*RECORDS SHOWN*.
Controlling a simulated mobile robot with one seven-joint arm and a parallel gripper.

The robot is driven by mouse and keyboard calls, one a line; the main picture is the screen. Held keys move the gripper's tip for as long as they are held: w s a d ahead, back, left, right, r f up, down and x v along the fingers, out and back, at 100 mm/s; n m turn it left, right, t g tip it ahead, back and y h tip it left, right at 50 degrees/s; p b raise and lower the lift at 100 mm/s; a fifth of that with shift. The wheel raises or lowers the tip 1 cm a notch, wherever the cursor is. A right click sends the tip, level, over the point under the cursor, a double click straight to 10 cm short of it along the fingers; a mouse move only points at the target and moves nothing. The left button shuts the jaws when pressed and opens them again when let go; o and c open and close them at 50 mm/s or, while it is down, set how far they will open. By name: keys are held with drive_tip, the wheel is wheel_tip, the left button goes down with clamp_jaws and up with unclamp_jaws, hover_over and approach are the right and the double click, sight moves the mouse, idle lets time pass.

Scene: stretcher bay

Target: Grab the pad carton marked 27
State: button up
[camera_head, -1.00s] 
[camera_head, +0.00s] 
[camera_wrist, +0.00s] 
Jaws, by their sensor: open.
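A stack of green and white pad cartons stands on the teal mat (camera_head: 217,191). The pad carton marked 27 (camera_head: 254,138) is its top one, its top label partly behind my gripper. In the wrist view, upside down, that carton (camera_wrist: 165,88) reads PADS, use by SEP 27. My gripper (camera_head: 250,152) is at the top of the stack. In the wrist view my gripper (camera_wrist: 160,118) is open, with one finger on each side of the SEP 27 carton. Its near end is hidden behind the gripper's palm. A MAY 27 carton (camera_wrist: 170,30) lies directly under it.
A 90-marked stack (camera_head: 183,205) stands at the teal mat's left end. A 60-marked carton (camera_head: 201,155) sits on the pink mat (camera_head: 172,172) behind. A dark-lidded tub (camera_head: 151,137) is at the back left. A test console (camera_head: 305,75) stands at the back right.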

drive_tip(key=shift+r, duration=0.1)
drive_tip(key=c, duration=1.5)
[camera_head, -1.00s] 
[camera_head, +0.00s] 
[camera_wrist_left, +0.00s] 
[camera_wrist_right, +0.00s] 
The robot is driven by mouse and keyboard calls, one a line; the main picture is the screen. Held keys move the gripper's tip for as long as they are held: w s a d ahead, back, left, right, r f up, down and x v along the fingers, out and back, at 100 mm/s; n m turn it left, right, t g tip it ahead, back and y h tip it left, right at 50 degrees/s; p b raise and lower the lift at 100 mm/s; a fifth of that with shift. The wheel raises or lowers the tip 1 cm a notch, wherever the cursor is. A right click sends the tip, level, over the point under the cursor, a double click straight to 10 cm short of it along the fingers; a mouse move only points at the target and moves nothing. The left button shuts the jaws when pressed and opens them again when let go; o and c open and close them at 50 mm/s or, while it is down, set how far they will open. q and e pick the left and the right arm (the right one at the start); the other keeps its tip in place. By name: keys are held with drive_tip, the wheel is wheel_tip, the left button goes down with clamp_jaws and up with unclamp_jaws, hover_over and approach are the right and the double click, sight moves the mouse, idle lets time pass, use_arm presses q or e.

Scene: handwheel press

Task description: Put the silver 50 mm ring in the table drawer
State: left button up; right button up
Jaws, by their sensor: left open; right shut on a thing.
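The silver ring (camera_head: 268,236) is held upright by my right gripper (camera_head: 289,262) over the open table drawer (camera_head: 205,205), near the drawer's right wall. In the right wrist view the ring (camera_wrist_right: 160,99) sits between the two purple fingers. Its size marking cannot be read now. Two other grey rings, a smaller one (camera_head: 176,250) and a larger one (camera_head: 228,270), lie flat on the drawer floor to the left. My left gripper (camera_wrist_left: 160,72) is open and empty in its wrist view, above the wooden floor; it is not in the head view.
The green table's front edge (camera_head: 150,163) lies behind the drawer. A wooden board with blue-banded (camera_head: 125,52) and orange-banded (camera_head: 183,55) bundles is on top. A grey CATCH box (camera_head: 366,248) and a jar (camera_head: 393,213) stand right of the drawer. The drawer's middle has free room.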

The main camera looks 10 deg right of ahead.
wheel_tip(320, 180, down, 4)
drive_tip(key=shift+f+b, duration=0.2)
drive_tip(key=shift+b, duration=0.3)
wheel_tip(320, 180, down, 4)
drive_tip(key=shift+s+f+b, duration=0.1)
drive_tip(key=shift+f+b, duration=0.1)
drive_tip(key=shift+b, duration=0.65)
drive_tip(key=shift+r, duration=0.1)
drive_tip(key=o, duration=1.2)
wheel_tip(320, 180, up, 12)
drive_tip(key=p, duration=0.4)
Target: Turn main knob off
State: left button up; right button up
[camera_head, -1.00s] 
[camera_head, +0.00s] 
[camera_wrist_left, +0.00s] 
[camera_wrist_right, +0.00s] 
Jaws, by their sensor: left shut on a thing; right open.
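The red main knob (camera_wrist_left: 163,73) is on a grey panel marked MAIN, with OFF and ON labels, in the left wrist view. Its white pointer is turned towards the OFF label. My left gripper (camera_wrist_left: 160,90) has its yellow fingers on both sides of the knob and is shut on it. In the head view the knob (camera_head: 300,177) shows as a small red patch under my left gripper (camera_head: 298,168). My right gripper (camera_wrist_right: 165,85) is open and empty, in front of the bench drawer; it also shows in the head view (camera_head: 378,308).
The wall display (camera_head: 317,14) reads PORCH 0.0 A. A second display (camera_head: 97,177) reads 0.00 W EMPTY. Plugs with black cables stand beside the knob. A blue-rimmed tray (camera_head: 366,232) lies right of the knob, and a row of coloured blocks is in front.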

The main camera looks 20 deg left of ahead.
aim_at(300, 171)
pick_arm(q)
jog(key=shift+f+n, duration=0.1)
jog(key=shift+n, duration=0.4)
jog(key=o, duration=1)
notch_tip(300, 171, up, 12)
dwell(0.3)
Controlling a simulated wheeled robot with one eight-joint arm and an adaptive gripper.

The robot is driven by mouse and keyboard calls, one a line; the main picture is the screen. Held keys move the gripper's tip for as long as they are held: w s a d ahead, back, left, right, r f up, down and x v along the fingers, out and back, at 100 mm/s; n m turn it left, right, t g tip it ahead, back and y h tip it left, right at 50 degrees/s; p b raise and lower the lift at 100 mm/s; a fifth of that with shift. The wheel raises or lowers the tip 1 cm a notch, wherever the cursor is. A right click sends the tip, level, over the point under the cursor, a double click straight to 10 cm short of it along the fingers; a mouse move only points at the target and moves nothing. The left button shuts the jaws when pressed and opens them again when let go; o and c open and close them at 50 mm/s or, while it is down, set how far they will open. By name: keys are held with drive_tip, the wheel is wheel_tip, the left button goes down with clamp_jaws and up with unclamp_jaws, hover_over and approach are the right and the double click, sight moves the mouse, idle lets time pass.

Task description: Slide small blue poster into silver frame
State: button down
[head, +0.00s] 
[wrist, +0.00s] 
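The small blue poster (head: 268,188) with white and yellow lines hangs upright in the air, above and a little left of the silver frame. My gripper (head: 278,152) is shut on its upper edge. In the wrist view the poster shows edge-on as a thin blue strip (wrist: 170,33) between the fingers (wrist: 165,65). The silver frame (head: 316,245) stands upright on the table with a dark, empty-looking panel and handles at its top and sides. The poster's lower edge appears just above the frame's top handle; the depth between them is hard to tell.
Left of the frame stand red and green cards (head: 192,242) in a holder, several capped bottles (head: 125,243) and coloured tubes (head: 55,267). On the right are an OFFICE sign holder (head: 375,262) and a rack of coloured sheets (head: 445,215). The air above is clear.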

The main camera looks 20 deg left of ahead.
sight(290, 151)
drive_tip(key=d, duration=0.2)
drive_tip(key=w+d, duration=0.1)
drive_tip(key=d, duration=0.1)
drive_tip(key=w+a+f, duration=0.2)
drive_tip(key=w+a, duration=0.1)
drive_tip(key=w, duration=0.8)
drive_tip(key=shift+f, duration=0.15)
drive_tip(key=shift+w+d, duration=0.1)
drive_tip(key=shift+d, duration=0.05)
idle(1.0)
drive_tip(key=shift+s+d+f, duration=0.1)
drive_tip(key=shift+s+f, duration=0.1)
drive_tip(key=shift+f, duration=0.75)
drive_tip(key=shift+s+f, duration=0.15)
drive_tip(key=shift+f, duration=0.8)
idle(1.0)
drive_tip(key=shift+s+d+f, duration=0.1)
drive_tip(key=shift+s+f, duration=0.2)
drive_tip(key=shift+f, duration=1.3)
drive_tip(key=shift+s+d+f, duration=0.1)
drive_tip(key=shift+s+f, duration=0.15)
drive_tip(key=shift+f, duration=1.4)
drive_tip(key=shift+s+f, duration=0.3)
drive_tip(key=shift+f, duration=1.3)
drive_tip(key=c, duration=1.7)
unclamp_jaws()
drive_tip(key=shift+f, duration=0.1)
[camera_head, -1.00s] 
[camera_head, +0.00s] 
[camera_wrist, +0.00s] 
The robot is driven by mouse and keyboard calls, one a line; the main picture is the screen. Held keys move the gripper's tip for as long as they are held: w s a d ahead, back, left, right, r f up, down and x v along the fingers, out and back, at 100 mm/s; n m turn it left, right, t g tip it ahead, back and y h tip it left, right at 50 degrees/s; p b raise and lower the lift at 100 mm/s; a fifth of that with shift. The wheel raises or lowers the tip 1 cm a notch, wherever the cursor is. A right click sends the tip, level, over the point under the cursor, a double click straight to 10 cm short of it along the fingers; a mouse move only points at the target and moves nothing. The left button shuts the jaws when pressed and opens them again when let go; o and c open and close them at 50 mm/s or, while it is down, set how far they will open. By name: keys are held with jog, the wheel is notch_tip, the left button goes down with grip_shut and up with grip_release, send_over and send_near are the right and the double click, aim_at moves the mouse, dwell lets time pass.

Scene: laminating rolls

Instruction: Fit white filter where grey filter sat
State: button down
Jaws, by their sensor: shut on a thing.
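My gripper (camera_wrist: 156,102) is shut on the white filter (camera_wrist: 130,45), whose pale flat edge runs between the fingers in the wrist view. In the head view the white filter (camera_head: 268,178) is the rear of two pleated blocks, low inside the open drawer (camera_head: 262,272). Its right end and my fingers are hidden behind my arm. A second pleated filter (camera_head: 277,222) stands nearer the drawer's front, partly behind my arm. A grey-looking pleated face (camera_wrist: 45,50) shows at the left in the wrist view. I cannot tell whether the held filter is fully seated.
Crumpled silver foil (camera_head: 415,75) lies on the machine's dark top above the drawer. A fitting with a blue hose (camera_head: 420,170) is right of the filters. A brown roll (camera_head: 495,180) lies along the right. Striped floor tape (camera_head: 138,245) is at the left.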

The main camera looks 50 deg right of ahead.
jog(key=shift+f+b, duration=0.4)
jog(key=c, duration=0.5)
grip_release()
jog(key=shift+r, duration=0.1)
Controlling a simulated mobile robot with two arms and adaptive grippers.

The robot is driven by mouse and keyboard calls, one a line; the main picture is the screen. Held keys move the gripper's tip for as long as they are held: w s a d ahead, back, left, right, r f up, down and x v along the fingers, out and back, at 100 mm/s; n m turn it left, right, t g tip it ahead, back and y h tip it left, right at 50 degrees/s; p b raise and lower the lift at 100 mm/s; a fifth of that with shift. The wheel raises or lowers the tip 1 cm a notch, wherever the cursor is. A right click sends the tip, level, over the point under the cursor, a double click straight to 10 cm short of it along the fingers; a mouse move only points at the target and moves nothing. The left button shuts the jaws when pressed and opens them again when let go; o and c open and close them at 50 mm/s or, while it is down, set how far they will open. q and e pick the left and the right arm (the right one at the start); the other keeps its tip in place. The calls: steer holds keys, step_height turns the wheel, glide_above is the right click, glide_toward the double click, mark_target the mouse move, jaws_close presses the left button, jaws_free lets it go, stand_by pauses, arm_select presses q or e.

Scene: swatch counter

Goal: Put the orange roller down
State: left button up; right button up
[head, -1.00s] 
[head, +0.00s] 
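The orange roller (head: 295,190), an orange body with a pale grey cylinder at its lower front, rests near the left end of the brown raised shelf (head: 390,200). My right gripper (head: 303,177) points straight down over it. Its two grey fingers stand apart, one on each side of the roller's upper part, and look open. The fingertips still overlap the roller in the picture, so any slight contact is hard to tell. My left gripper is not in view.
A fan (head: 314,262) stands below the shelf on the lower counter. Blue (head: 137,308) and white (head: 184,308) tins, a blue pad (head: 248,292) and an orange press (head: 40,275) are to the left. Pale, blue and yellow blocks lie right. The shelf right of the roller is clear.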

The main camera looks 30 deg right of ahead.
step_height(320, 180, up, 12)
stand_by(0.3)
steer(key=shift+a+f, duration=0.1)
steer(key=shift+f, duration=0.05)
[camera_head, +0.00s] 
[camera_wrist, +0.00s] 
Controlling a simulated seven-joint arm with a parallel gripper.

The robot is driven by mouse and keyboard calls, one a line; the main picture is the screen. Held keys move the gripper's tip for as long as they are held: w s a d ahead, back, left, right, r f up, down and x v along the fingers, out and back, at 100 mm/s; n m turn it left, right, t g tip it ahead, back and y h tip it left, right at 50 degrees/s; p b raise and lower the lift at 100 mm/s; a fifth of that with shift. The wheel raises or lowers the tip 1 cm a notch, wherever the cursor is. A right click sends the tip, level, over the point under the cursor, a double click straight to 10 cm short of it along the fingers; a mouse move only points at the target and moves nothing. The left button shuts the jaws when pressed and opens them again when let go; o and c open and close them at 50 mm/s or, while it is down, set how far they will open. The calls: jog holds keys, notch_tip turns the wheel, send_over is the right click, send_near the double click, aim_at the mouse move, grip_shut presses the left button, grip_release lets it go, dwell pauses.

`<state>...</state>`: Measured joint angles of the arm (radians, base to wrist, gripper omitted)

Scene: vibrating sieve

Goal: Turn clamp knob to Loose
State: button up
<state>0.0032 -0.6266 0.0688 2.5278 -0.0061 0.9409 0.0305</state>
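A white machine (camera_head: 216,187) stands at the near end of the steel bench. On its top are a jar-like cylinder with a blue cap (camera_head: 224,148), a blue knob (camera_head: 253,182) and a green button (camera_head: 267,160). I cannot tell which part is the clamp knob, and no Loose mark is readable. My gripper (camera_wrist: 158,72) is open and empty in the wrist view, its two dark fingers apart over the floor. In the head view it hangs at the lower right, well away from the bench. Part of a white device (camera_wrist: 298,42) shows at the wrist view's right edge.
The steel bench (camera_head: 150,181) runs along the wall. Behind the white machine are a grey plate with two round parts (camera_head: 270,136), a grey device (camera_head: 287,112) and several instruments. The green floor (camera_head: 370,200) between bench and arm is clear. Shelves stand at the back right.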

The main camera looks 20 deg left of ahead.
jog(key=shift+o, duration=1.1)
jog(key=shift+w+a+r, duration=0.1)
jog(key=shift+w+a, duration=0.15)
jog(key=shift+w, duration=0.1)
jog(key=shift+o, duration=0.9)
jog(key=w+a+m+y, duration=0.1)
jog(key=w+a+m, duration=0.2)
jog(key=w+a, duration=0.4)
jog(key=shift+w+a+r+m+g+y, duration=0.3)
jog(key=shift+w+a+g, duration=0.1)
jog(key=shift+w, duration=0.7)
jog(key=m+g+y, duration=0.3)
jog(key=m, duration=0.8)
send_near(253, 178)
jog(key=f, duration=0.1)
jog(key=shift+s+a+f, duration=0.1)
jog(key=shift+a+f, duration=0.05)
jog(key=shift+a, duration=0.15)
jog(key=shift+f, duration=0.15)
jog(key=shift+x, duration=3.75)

*WHAT YOU WILL DO*. Search the lines above for the string "seven", then show every one that has it.

*PROBLEM SOLUTION*.
Controlling a simulated mobile robot with one seven-joint arm and a parallel gripper.
Controlling a simulated seven-joint arm with a parallel gripper.

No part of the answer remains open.